>> BEGIN

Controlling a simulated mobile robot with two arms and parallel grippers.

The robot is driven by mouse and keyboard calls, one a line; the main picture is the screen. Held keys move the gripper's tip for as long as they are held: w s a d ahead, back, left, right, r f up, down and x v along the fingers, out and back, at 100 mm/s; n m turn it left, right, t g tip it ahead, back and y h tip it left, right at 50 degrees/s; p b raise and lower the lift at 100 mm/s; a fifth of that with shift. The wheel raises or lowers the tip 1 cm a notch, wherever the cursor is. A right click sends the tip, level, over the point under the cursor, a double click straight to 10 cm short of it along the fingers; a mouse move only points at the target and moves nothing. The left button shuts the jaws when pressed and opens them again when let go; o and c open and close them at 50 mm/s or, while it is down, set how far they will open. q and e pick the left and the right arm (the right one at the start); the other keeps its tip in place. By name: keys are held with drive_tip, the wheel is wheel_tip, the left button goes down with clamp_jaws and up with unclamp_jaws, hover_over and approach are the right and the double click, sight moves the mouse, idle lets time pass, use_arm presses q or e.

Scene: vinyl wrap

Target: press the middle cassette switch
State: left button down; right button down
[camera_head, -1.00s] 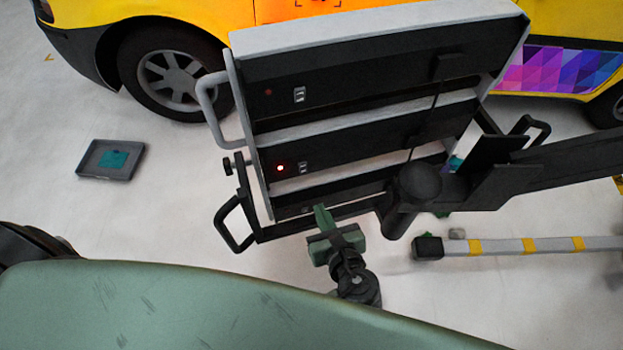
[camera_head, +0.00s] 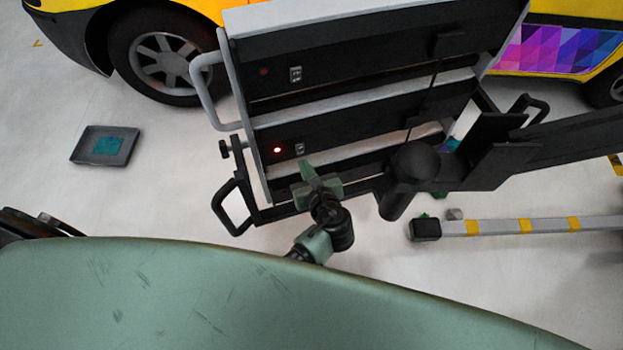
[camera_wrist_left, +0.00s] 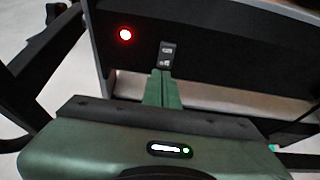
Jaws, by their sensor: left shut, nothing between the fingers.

>> END

**What to work on**
Gather and return every line that holds the string "with".

**Finished exercise**
Controlling a simulated mobile robot with two arms and parallel grippers.
The robot is driven by mouse and keyboard calls, one a line; the main picture is the screen. Held keys move the gripper's tip for as long as they are held: w s a d ahead, back, left, right, r f up, down and x v along the fingers, out and back, at 100 mm/s; n m turn it left, right, t g tip it ahead, back and y h tip it left, right at 50 degrees/s; p b raise and lower the lift at 100 mm/s; a fifth of that with shift. The wheel raises or lowers the tip 1 cm a notch, wherever the cursor is. A right click sends the tip, level, over the point under the cursor, a double click straight to 10 cm short of it along the fingers; a mouse move only points at the target and moves nothing. The left button shuts the jaws when pressed and opens them again when let go; o and c open and close them at 50 mm/s or, while it is down, set how far they will open. q and e pick the left and the right arm (the right one at the start); the other keeps its tip in place. By name: keys are held with drive_tip, the wheel is wheel_tip, the left button goes down with clamp_jaws and up with unclamp_jaws, hover_over and approach are the right and the double click, sight moves the mouse, idle lets time pass, use_arm presses q or e.

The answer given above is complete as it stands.